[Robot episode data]
= = = =

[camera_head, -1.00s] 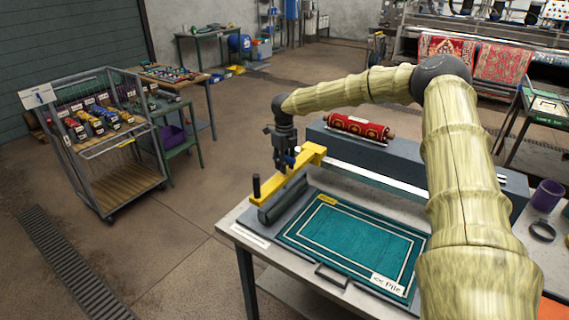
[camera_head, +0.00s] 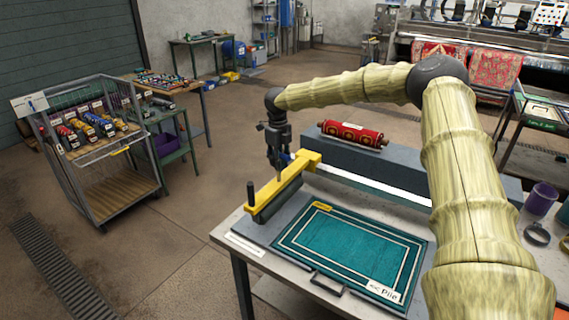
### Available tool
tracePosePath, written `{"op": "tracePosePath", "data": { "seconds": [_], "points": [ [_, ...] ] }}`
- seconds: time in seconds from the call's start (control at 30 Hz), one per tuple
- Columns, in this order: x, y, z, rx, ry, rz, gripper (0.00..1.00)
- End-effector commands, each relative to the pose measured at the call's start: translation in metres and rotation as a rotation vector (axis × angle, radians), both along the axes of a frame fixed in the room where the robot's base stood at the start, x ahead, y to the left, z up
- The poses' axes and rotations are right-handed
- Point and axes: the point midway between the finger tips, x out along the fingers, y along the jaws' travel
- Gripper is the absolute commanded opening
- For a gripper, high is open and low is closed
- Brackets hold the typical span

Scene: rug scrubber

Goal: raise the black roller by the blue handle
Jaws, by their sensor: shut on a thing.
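My gripper (camera_head: 281,163) points down over the yellow arm (camera_head: 268,192) at the left end of the table. It is shut on the blue handle (camera_head: 287,157), of which only a small part shows beside the dark fingers. The dark roller (camera_head: 279,201) hangs lengthwise close under the yellow arm, its top side mostly hidden by that arm. A gap below the roller cannot be made out. A short black post (camera_head: 250,193) stands upright at the yellow arm's near end.
A teal rug (camera_head: 350,246) lies on the table right of the roller. A red patterned roll (camera_head: 352,134) rests on the grey beam (camera_head: 400,167) behind. A wheeled cage cart (camera_head: 92,213) stands at left, with clear floor between it and the table.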

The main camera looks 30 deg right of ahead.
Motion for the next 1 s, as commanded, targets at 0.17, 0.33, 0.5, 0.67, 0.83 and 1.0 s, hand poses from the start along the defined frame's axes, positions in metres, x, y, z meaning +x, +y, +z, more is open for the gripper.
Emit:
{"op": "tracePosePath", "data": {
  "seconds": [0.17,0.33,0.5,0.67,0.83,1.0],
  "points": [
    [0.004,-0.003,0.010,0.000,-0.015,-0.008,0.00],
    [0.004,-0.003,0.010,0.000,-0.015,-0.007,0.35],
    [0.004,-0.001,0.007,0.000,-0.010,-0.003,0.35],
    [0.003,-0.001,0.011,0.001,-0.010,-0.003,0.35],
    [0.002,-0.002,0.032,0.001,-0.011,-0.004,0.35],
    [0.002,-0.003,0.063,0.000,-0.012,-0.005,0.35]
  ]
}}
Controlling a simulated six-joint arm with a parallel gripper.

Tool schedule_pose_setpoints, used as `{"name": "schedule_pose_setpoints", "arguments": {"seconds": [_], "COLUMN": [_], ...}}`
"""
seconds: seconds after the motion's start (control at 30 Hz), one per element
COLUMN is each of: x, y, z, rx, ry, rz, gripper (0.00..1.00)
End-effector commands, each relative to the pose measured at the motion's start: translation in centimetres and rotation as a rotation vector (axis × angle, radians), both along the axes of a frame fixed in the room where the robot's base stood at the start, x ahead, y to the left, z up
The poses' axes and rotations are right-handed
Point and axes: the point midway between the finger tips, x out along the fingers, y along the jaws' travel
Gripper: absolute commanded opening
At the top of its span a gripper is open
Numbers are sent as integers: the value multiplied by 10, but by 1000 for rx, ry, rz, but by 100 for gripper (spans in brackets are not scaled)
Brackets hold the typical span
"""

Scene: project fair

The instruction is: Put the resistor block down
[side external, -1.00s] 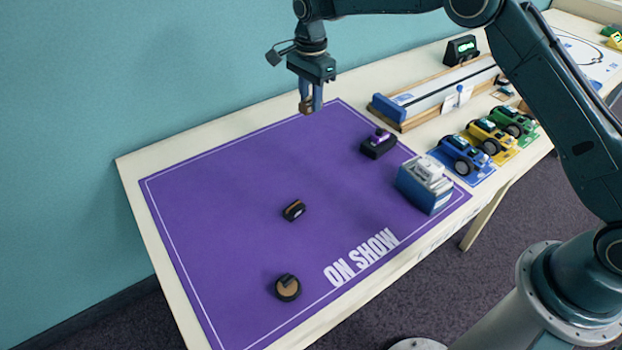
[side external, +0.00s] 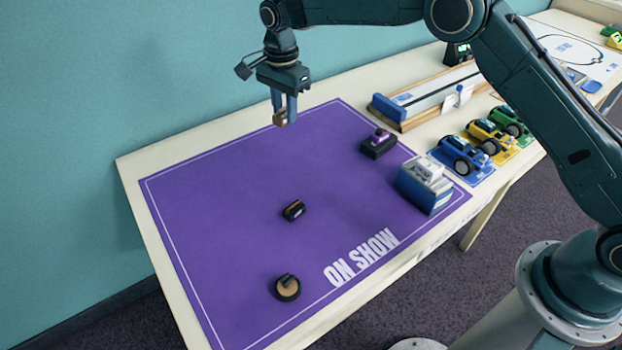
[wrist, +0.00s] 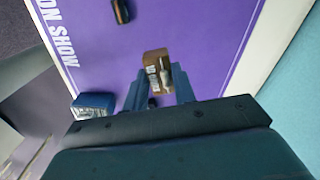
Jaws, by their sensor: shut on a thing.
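My gripper (side external: 284,112) hangs above the far edge of the purple ON SHOW mat (side external: 230,180). Its blue fingers are shut on a small tan-brown block (side external: 280,119), which I take to be the resistor block. In the wrist view the block (wrist: 152,62) sits between the fingertips, with a pale, ribbed part on its face. The block appears held above the mat, not touching it. The fingers cover part of its sides.
On the mat are a small dark block (side external: 294,211), a round black-and-tan piece (side external: 288,291), a black piece with a purple top (side external: 378,147) and a blue-and-white box (side external: 424,186). Toy cars (side external: 463,157) and a wooden-edged track (side external: 440,92) stand right. The mat's left half is largely clear.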

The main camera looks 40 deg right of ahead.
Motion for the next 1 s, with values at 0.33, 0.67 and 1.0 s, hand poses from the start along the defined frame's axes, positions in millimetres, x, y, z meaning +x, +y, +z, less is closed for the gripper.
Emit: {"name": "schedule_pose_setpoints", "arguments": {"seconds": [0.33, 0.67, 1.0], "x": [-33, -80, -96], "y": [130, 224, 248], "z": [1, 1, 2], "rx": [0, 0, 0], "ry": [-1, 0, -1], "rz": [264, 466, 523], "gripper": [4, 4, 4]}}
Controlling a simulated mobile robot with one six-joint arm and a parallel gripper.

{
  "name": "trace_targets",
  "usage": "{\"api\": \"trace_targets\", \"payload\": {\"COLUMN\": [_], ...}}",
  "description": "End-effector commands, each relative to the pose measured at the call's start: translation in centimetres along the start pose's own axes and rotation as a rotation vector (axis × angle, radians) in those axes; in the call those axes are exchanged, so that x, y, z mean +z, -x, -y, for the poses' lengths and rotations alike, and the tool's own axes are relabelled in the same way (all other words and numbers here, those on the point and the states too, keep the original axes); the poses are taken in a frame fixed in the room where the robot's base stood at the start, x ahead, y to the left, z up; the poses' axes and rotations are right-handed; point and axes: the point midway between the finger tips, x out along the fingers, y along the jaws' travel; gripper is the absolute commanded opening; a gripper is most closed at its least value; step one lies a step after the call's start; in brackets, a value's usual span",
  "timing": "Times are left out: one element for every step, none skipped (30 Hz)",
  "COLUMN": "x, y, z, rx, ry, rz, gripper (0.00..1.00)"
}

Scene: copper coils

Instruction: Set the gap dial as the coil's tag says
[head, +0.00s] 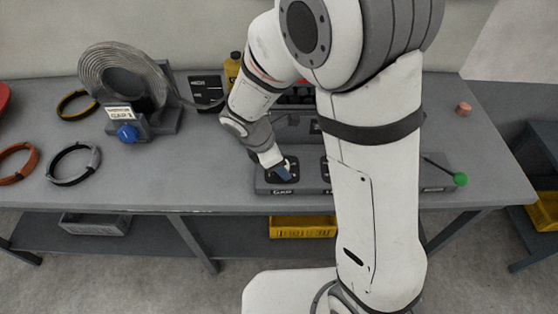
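The coil (98,62) of grey strip stands in a dark holder at the back left of the bench. Its white tag (119,113) appears to read "GAP 1", in small print. The gap dial's panel (284,189), labelled "GAP", is at the left end of a grey control box at the bench's front edge. My gripper (283,174) is down at this dial, touching it or just above it; I cannot tell which. The gripper covers much of the dial, so its pointer and setting are hidden. Whether the fingers are closed on the knob cannot be seen.
A second dial panel (325,170) is partly behind my arm. A lever with a green knob (460,179) sticks out at right. A blue knob (128,133) fronts the coil holder. Cable rings (74,165) lie at left. The bench between holder and control box is clear.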

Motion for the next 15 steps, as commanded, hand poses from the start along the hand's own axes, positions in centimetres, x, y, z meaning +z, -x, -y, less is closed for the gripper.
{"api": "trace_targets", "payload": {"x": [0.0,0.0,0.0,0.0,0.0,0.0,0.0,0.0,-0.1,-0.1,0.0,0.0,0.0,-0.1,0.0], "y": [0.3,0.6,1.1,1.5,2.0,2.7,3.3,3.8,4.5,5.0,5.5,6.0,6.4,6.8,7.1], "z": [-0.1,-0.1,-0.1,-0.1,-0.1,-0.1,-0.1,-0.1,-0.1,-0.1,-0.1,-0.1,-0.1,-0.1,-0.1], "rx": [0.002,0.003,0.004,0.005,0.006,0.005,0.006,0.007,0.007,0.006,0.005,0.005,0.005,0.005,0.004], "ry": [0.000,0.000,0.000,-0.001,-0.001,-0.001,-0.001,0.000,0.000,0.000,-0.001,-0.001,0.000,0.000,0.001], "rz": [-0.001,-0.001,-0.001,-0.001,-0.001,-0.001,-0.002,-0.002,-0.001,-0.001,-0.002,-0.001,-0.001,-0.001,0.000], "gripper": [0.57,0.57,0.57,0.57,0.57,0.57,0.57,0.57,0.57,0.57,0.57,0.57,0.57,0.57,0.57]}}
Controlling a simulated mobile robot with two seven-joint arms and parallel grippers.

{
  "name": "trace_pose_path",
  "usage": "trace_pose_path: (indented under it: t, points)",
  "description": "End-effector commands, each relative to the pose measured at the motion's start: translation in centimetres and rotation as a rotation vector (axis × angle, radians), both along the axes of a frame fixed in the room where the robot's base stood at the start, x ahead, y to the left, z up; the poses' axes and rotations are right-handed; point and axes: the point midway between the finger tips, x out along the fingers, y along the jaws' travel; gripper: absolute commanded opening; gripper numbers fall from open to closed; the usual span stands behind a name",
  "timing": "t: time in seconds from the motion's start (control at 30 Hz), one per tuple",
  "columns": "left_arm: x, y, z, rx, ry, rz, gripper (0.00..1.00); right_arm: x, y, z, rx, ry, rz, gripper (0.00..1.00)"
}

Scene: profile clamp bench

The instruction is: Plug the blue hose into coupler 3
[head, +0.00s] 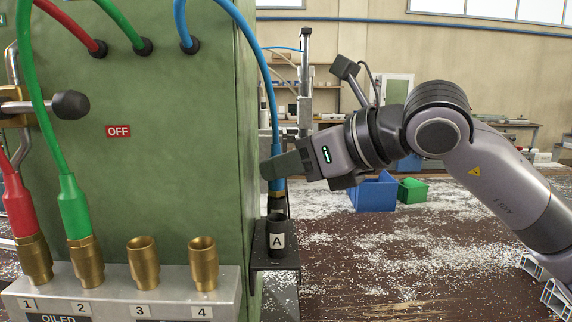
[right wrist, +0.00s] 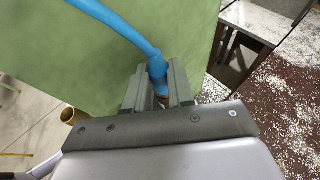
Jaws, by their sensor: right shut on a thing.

= = = =

Short task. Look through the material above and pick out each line holding the word "usual".

Task output.
  "description": "End-effector commands, each relative to the pose measured at the call's start: translation in centimetres along the start pose's own axes and rotation as a rotation vector (axis × angle, radians) in those axes; in the call those axes are exchanged, so that x, y, z mean +z, -x, -y, for the poses' lengths and rotations alike, and the tool's own axes are relabelled in the same way (all other words and numbers here, those on the point and the states too, keep the original axes); the poses are taken in a frame fixed in the room where the robot's base stood at the start, x ahead, y to the left, z up; the poses' axes and rotations are right-handed; point and axes: the point midway between the finger tips, x out along the fingers, y along the jaws' travel; gripper is the absolute commanded opening; a gripper is most closed at its least value; step one lies a step after the call's start; in brackets, a value's usual span",
  "description": "End-effector commands, each relative to the pose measured at the motion's start: translation in centimetres and rotation as a rotation vector (axis × angle, radians), both along the axes of a frame fixed in the room where the robot's base stood at the start, x ahead, y to the left, z up; the poses' axes and rotations are right-handed; point and axes: the point midway between the finger tips, x out along the fingers, y along the jaws' travel; gripper: absolute commanded opening; gripper numbers fall from open to closed; the usual span stands behind a name",

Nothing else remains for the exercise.